The only value that Matt Murray provided to the Penguins this year came on the penalty kill. Out of 69 goalies who played more than 300 minutes, Murray ranked between 60th and 66th in every even strength analytic, from goals saved above expected to goals above replacement to save percentage above expected. He was much better shorthanded, but he would’ve had to be the second coming of Hasek on the PK to make up for his 5v5 work. It’s telling to break down his performance by month. The vast majority of Murray’s struggles came in one month; only Carey Price and Jonathan Quick had a worse month than Murray’s November. He continued to play poorly in a backup role in December once Jarry had rightfully taken the crease. After that he had a strong January, an average February, and a short but sour March.
Verdict: The argument for Matt Murray is what we know he can be. He can be a top five goalie, a playoff star, and a capable piece of a contending team. If the Penguins give him up, he has the ceiling to really make them look bad for it in the future. But there's also no doubt that when he's off, he's really really bad. There is maybe no more inconsistent goalie in the NHL, and given the Pens' limited window he's a gamble that could squander their last remaining chances at another championship. He has the cup rings to demand a decent amount of money - in the 5-6 million range realistically - which could put the Penguins in the same situation the Sharks are with Martin Jones.
This was Tristan Jarry's second season playing consistently for the Penguins, and he made a big impression. He was named to the all star game and was even getting some Vezina chatter around the halfway mark. To many fans, the emergence of Jarry in December is fresh on their minds, confirming that he is the better option. But while Murray is the devil we know (and, half the time, the angel we know), Jarry is the devil we don't. We’ve seen 62 games of him, zero in the playoffs. And what we have seen is mixed.
We have two samples of Jarry; one as a backup in 17-18, and the other of course being this season.
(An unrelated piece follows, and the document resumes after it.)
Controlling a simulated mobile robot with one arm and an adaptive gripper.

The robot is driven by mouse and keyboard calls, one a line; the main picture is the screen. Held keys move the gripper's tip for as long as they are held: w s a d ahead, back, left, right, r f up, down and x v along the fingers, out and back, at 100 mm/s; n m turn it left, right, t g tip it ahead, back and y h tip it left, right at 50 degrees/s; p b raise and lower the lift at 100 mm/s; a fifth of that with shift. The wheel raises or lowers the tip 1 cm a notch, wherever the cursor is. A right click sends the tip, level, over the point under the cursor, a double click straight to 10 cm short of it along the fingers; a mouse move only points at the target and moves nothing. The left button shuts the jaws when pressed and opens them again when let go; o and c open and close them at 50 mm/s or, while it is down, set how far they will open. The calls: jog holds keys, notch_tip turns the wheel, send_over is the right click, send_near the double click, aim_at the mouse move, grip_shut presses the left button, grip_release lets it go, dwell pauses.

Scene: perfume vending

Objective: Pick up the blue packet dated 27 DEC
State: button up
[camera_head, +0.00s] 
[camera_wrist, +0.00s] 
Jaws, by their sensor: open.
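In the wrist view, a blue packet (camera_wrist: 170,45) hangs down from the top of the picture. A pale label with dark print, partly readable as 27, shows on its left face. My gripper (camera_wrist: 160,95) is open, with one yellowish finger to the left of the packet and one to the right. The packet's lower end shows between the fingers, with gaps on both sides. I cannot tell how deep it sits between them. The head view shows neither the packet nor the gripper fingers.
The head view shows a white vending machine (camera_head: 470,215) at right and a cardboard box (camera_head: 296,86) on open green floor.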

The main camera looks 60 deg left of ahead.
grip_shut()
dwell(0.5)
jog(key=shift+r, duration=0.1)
In 26 games as a 23-year old he was abysmal; in 33 games as a 25 year old as a 1B he was above-average. We shouldn’t read too much into the former performance, but it also should serve as an emphasis on just how limited our sample of him as a goalie is, and possibly warn us that we might be making a hasty decision too quickly.
As with Murray, we need to look more deeply at Jarry’s 2019-20 performance, especially considering it’s all we really have to go off of.
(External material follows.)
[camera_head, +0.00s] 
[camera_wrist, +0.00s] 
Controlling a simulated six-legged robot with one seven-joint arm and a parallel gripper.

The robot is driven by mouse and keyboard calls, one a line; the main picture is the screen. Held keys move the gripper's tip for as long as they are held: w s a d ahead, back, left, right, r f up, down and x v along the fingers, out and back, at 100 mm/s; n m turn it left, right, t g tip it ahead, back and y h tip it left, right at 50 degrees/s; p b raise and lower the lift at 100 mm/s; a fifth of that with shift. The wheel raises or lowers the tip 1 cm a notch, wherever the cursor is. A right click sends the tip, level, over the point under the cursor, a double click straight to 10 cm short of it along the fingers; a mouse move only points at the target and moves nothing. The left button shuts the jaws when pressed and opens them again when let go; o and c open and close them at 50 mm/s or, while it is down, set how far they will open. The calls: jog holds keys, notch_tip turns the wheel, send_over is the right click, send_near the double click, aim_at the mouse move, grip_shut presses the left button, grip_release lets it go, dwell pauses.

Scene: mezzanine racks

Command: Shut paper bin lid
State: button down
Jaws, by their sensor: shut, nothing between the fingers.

Jarry is clearly in the top half of NHL goalies at even strength; 24th in GSAx rate and save percentage above expected, 21st in goals above replacement per 60 minutes, and within the top twenty in terms of quality starts. Not so good on the penalty kill, unlike Murray. Comparing him to starting goalies, if he kept up these numbers in a full season he would rank around 20th - respectable, but not exceptional by any means. The most revealing chart on this card, in my opinion, is the monthly breakdown. When a lot of Pens fans talk about Jarry with hearts in their eyes, it’s because of that December. He was dominant, jetting near the top of the NHL’s GSAx rankings, making a Vezina case, and earning a trip to the all star game. But things fell apart for him after that, and from January 1st until the hiatus, his six goals allowed above expected ranked 67th in the NHL.
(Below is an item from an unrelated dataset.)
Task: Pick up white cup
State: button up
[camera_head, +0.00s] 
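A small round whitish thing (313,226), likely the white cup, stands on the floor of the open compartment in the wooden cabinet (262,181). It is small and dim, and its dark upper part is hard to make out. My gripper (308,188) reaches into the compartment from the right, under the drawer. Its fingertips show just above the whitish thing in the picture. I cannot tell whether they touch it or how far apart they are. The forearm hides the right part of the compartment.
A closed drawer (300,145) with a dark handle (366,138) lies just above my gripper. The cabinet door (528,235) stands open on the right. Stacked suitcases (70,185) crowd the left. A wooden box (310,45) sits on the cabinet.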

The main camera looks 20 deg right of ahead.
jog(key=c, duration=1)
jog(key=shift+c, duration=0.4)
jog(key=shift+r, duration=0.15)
Accounting for games played (he was only really the starter in December and January), his timeline looks similar. He had three average months, one excellent month, and one bad month. (He also played one very very bad game in March which freaks the chart out).
What this all means is that when we talk about a limited sample for Tristan Jarry we shouldn’t mean “one great season.” We should mean “one excellent month.” That that month created a lot of buzz and an all star nod doesn’t change that.
Verdict: The argument for Jarry is that he was better than Murray overall this season (which is indisputable) and that he’ll likely be cheaper due to his lack of pedigree and experience. Even if Jarry doesn’t have an elite ceiling, if the Penguins make Murray their franchise goalie and he doesn’t get it back together they could look silly having passed up a cheaper and better option. The problem is that Jarry is such an unknown - we’ve seen one short excellent stretch of play from him, but we’ve also seen an immediate regression back down to earth. We know that Murray can deliver in the playoffs and has been a top-five goalie before in the regular and post-seasons. We just don’t know that about Jarry.
Murray vs. Jarry
So what the hell do the Penguins do? It seems unlikely that they would be able to bridge both players and kick the can down the road; one of them is likely on his way out. It’s a tough choice, and it is very easy to envision the Penguins coming out looking bad either way. The silver lining is that the Penguins do not have to make the mistake the Lightning or Canadiens made because neither of these goalies is considered “elite” - they will likely run a goalie tandem costing between $5-7 million dollars next season, which is extremely reasonable. But this is a choice between an inconsistent player with a high ceiling who was one of the league’s worst starters this year and a player who’s played 62 career games and had one great month. The former can slap two Cup rings on the negotiating table, while the latter has an all-star selection and an Elvis Merzlikins comparable to hang his mask on.
For me, it comes down to term and cap. Neither goalie is in the position to demand a lot of term, and the Penguins should not give into the temptation to “lock in” their goaltending long term. Neither of these guys is remotely reliable enough for that to be a good idea. Murray will likely ask for more money, and if the gap between what he and Jarry are willing to take is more than $1.5 million I think you have to take your chances with Jarry. Better to look bad as Murray succeeds somewhere else with an extra few millions of cap space in your pocket and DeSmith as insurance than to end up with an albatross in net who you feel obligated to play for 60 games a year.
There are no good options for the Penguins this summer. As it so often goes with goaltending, if they make a smart decision they’ll need some luck - if they make a bad decision, it could be real bad.